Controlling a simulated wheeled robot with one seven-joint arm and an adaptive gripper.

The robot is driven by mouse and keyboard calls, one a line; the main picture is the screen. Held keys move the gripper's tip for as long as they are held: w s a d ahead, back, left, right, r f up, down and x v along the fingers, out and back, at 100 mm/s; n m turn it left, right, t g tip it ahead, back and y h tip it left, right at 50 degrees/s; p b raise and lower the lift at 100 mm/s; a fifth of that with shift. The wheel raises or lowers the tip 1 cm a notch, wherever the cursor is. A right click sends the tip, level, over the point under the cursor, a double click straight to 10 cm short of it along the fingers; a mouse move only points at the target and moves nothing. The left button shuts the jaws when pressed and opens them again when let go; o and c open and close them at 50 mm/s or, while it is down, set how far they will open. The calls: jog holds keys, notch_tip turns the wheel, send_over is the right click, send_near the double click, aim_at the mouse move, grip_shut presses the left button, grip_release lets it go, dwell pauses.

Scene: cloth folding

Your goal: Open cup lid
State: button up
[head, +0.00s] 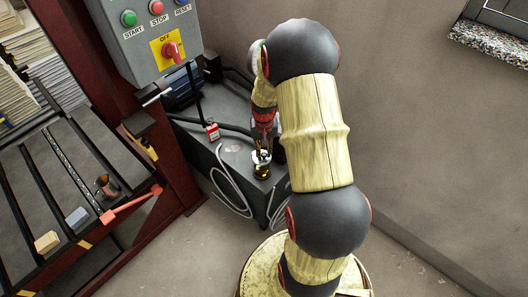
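My gripper (262,150) points down over the dark grey cabinet top. It is small and partly shaded in the head view, so I cannot tell how far apart its fingers are. A small dark and golden object (262,171) is right under the fingertips, perhaps a cup. I cannot make out a lid on it or whether the fingers touch it. A small brown metallic pot or cup (107,186) with a dark handle stands on the slatted bench at the left, well away from my gripper.
The grey cabinet (190,143) carries a red and white box (212,131) and a motor (181,87). White hoses (228,187) hang down its side. A control box (150,38) is above. A red lever (130,205) and small blocks (47,242) are on the left bench.

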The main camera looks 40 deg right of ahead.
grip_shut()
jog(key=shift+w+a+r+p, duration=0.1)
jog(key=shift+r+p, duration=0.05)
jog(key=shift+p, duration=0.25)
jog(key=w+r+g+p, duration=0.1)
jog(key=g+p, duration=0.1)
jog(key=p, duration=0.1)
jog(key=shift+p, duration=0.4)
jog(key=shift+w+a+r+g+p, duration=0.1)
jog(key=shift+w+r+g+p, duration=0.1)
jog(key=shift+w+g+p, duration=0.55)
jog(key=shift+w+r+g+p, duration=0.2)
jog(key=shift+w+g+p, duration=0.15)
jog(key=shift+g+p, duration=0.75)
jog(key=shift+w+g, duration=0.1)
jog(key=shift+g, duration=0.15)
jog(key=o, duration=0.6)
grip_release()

-=-=-

## [Goal]
Gather each line of the listing containing the word "button" and show it.

## [Exercise output]
The robot is driven by mouse and keyboard calls, one a line; the main picture is the screen. Held keys move the gripper's tip for as long as they are held: w s a d ahead, back, left, right, r f up, down and x v along the fingers, out and back, at 100 mm/s; n m turn it left, right, t g tip it ahead, back and y h tip it left, right at 50 degrees/s; p b raise and lower the lift at 100 mm/s; a fifth of that with shift. The wheel raises or lowers the tip 1 cm a notch, wherever the cursor is. A right click sends the tip, level, over the point under the cursor, a double click straight to 10 cm short of it along the fingers; a mouse move only points at the target and moves nothing. The left button shuts the jaws when pressed and opens them again when let go; o and c open and close them at 50 mm/s or, while it is down, set how far they will open. The calls: jog holds keys, notch_tip turns the wheel, send_over is the right click, send_near the double click, aim_at the mouse move, grip_shut presses the left button, grip_release lets it go, dwell pauses.
State: button up

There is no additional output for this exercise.